Identify the lines that include the word "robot", then copy all of them.

────────

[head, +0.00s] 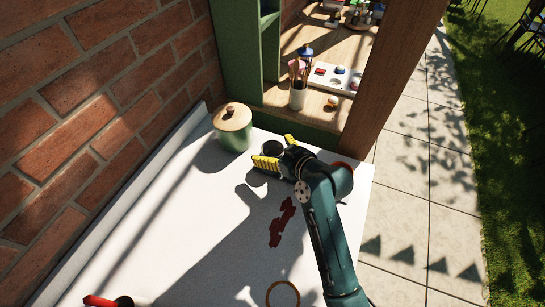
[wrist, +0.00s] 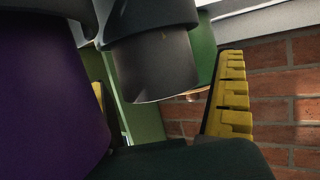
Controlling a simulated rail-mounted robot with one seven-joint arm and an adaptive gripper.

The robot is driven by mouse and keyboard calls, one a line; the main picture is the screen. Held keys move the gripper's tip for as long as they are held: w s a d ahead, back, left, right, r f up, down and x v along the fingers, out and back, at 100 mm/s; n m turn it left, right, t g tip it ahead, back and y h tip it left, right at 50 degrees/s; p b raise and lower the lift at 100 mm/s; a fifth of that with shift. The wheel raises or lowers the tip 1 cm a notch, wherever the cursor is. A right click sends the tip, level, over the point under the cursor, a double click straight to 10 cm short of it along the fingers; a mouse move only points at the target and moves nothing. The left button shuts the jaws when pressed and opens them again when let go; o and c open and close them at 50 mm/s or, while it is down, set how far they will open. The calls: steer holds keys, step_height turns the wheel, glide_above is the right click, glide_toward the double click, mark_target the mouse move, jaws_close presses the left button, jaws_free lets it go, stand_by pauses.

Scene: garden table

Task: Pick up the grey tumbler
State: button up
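The grey tumbler (head: 271,148) stands at the far end of the white table, just right of a green canister; its dark mouth shows in the head view. In the wrist view, which looks upside down, the dark grey tumbler (wrist: 155,65) fills the upper middle with its rim lower down. My gripper (head: 278,152) is open, with its yellow fingers on either side of the tumbler. In the wrist view a gap shows between the tumbler and the right finger; the left finger is mostly hidden by a purple object (wrist: 45,90) close to the camera.
The green canister (head: 233,134) with a wooden lid stands close left of the tumbler. A red flat piece (head: 282,222), a ring (head: 282,294) and a red-handled item (head: 103,301) lie on the table (head: 180,240). A brick wall (head: 90,110) borders the left; a shelf stands behind.

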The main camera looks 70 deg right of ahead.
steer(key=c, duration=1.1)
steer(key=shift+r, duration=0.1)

────────

Exercise result:
Controlling a simulated rail-mounted robot with one seven-joint arm and an adaptive gripper.
The robot is driven by mouse and keyboard calls, one a line; the main picture is the screen. Held keys move the gripper's tip for as long as they are held: w s a d ahead, back, left, right, r f up, down and x v along the fingers, out and back, at 100 mm/s; n m turn it left, right, t g tip it ahead, back and y h tip it left, right at 50 degrees/s; p b raise and lower the lift at 100 mm/s; a fifth of that with shift. The wheel raises or lowers the tip 1 cm a notch, wherever the cursor is. A right click sends the tip, level, over the point under the cursor, a double click straight to 10 cm short of it along the fingers; a mouse move only points at the target and moves nothing. The left button shuts the jaws when pressed and opens them again when let go; o and c open and close them at 50 mm/s or, while it is down, set how far they will open. The calls: steer holds keys, step_height turns the wheel, glide_above is the right click, glide_toward the double click, mark_target the mouse move, jaws_close presses the left button, jaws_free lets it go, stand_by pauses.

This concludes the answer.